◆ **JOB**: Your job is to return the lines between the line holding "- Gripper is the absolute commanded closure" and the line holding "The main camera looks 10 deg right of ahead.", inclusive, exactly and with no pictures.

◆ **INFORMATION PROVIDED**:
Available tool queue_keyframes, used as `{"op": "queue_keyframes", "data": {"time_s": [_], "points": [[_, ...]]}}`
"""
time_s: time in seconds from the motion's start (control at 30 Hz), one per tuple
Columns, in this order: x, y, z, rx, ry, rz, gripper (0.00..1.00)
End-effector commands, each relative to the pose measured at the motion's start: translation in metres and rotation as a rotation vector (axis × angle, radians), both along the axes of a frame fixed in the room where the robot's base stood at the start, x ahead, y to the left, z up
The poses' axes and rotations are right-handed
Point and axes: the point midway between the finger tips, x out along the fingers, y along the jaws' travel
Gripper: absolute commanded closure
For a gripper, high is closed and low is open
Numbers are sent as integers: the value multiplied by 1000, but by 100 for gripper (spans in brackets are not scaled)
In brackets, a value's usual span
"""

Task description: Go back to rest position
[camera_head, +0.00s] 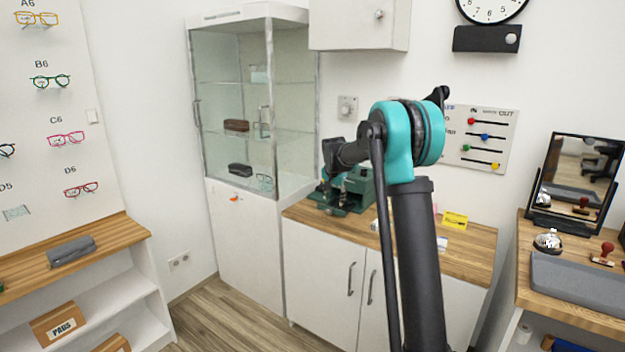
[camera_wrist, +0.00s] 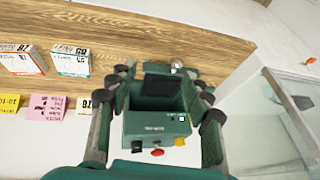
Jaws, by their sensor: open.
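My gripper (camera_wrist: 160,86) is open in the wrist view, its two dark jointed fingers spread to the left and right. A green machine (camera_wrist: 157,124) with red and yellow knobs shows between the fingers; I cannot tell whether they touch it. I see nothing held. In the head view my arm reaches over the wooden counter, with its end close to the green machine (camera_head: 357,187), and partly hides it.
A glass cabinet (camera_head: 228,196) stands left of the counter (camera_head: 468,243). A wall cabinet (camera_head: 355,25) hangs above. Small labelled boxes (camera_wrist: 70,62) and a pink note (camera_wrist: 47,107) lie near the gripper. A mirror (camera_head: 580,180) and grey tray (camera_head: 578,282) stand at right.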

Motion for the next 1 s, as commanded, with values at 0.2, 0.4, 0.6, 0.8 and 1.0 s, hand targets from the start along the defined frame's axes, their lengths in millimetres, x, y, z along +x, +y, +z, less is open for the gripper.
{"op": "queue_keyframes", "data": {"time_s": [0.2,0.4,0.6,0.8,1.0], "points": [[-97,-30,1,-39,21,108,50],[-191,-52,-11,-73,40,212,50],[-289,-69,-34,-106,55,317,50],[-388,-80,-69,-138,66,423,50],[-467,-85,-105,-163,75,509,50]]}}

==

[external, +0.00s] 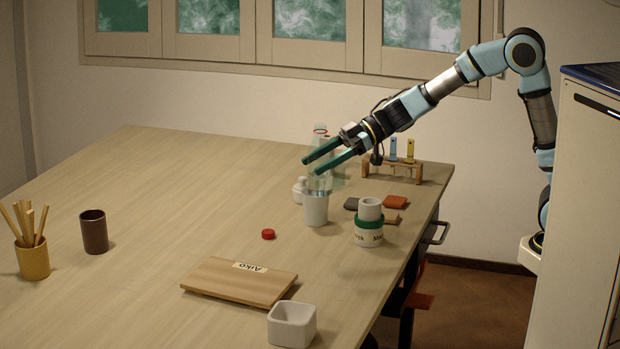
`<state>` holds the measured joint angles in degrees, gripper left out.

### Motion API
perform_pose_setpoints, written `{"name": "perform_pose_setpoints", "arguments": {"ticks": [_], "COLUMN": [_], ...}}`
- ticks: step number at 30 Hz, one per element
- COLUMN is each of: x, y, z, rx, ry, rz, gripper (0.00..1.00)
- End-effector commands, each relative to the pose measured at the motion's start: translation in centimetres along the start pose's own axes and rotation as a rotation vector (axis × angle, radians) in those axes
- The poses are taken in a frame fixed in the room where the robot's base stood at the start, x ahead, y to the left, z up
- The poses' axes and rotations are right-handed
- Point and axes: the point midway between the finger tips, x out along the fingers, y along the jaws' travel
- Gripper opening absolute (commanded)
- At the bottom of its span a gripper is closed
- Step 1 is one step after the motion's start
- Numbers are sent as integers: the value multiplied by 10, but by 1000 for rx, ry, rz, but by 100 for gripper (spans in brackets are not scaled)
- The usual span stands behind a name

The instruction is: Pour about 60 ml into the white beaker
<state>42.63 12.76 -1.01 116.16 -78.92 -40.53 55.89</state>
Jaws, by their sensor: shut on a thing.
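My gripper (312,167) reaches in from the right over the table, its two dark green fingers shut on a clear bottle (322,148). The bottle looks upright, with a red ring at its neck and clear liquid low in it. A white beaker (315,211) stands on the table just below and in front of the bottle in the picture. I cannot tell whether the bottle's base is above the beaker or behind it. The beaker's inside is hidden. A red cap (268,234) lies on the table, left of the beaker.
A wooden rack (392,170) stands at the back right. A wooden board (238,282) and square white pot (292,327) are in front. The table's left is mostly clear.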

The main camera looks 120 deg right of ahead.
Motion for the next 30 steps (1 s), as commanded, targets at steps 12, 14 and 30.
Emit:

--

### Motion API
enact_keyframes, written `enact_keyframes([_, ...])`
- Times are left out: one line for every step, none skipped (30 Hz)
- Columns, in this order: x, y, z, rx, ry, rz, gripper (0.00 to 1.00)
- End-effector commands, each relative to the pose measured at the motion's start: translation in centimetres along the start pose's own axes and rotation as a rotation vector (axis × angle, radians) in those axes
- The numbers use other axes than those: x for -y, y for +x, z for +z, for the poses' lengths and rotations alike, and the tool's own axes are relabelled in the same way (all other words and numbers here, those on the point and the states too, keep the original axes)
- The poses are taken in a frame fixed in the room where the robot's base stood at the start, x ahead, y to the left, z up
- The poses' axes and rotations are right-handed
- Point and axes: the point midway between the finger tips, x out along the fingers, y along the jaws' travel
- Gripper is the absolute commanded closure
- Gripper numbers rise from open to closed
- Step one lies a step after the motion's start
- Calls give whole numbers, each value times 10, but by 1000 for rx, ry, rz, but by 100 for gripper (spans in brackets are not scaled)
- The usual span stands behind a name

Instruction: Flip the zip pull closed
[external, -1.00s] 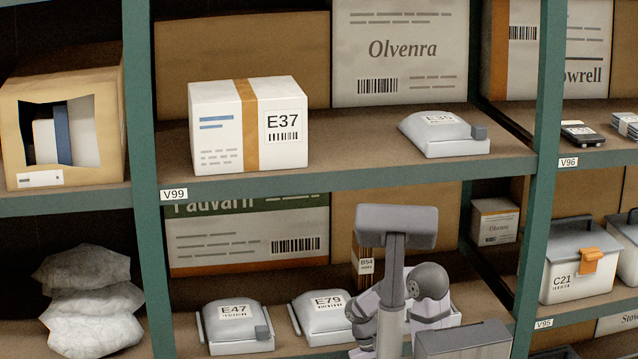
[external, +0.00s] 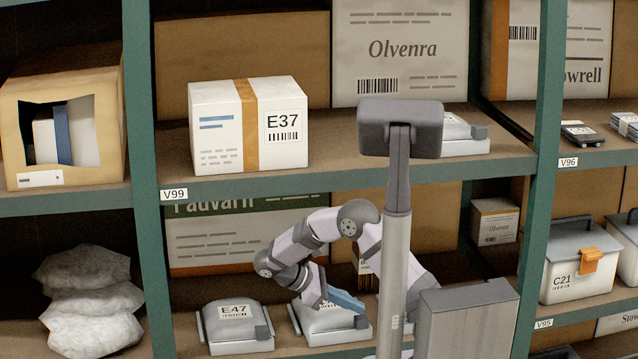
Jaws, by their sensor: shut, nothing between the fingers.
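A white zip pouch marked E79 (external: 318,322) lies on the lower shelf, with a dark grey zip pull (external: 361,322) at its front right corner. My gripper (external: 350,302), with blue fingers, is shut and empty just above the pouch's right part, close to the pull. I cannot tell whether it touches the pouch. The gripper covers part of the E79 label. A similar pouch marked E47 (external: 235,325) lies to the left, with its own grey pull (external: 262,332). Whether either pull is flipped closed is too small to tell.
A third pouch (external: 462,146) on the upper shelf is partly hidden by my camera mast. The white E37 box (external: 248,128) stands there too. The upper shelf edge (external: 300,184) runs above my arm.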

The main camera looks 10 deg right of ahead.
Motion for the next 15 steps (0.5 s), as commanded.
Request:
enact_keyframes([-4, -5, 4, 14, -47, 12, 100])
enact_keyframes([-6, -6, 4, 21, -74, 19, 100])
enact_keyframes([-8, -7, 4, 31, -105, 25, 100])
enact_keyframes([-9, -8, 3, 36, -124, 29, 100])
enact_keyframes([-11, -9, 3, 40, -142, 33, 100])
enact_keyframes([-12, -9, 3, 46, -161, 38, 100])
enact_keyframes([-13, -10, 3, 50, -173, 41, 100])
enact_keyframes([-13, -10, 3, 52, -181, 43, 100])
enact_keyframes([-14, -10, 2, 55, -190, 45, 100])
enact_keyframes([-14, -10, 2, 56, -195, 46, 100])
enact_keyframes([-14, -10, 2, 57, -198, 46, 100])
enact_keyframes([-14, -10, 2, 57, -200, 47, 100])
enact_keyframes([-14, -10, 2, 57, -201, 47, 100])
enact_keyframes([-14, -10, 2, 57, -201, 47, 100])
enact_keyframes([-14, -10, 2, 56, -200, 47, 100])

◆ **OUTPUT OF THE EXERCISE**:
- Gripper is the absolute commanded closure
- Gripper numbers rise from open to closed
- Step one lies a step after the motion's start
- Calls give whole numbers, each value times 10, but by 1000 for rx, ry, rz, but by 100 for gripper (spans in brackets are not scaled)
- The usual span stands behind a name

Instruction: Flip the zip pull closed
[external, -1.00s] 
[external, +0.00s] 
Jaws, by their sensor: shut, nothing between the fingers.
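A white zip pouch marked E79 (external: 318,322) lies on the lower shelf, with a dark grey zip pull (external: 361,322) at its front right corner. My gripper (external: 350,302), with blue fingers, is shut and empty just above the pouch's right part, close to the pull. I cannot tell whether it touches the pouch. The gripper covers part of the E79 label. A similar pouch marked E47 (external: 235,325) lies to the left, with its own grey pull (external: 262,332). Whether either pull is flipped closed is too small to tell.
A third pouch (external: 462,146) on the upper shelf is partly hidden by my camera mast. The white E37 box (external: 248,128) stands there too. The upper shelf edge (external: 300,184) runs above my arm.

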The main camera looks 10 deg right of ahead.

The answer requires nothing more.